### Objective
Beginning with the line containing "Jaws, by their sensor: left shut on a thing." and ending with the last line of the records, set down every line exactly.

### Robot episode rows
== == ==
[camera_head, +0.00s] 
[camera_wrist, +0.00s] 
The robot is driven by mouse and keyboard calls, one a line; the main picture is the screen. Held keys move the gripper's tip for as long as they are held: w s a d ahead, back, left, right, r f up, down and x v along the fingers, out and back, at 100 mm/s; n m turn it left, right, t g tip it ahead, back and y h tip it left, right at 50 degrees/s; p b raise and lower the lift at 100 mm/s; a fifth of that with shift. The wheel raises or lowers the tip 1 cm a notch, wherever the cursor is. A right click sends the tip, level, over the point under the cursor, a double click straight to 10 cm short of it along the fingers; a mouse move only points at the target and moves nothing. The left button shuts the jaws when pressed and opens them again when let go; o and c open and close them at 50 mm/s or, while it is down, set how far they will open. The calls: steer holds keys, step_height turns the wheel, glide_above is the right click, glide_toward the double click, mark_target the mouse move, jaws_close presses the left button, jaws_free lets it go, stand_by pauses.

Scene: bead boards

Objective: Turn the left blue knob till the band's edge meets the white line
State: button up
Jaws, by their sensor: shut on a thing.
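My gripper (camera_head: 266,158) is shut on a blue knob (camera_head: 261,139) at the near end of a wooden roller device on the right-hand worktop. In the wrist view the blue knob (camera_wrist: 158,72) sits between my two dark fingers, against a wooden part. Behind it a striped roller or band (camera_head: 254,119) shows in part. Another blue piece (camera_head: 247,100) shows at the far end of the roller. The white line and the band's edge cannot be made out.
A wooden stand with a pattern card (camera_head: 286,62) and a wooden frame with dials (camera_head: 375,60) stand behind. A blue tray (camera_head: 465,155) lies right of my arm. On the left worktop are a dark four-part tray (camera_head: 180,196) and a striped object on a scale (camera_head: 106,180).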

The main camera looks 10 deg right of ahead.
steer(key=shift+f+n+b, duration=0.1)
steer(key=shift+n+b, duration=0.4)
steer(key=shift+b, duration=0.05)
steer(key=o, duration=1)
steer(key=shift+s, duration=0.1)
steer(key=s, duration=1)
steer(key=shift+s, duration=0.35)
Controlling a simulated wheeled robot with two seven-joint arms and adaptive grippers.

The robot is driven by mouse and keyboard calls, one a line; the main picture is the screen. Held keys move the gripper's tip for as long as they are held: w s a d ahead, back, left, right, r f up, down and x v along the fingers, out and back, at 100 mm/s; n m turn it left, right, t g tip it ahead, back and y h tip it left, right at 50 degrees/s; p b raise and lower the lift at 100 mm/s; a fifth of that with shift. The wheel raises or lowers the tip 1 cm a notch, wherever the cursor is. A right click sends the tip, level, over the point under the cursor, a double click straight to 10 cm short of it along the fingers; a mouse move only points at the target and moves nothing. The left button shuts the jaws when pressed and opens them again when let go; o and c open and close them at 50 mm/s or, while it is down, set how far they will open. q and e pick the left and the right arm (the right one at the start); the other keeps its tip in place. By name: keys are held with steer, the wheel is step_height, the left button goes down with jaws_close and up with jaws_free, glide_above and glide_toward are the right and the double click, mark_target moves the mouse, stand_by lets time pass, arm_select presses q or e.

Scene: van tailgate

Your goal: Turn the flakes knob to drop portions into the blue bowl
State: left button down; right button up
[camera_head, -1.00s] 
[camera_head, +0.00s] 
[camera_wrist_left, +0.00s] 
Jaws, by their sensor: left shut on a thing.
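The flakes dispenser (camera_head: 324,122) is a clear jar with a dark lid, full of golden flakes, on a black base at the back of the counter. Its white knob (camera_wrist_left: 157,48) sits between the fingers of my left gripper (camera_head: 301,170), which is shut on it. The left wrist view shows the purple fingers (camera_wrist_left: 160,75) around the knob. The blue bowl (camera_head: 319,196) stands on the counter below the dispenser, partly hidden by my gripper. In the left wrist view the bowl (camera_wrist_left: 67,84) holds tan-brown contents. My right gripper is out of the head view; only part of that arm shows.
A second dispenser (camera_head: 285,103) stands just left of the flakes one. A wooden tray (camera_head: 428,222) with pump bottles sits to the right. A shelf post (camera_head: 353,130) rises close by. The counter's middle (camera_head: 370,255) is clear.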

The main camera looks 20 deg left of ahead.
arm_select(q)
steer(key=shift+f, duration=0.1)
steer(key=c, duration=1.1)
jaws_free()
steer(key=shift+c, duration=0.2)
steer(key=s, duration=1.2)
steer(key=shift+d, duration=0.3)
== == ==
### Solution for this exercise
Jaws, by their sensor: left shut on a thing.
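The flakes dispenser (camera_head: 324,122) is a clear jar with a dark lid, full of golden flakes, on a black base at the back of the counter. Its white knob (camera_wrist_left: 157,48) sits between the fingers of my left gripper (camera_head: 301,170), which is shut on it. The left wrist view shows the purple fingers (camera_wrist_left: 160,75) around the knob. The blue bowl (camera_head: 319,196) stands on the counter below the dispenser, partly hidden by my gripper. In the left wrist view the bowl (camera_wrist_left: 67,84) holds tan-brown contents. My right gripper is out of the head view; only part of that arm shows.
A second dispenser (camera_head: 285,103) stands just left of the flakes one. A wooden tray (camera_head: 428,222) with pump bottles sits to the right. A shelf post (camera_head: 353,130) rises close by. The counter's middle (camera_head: 370,255) is clear.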

The main camera looks 20 deg left of ahead.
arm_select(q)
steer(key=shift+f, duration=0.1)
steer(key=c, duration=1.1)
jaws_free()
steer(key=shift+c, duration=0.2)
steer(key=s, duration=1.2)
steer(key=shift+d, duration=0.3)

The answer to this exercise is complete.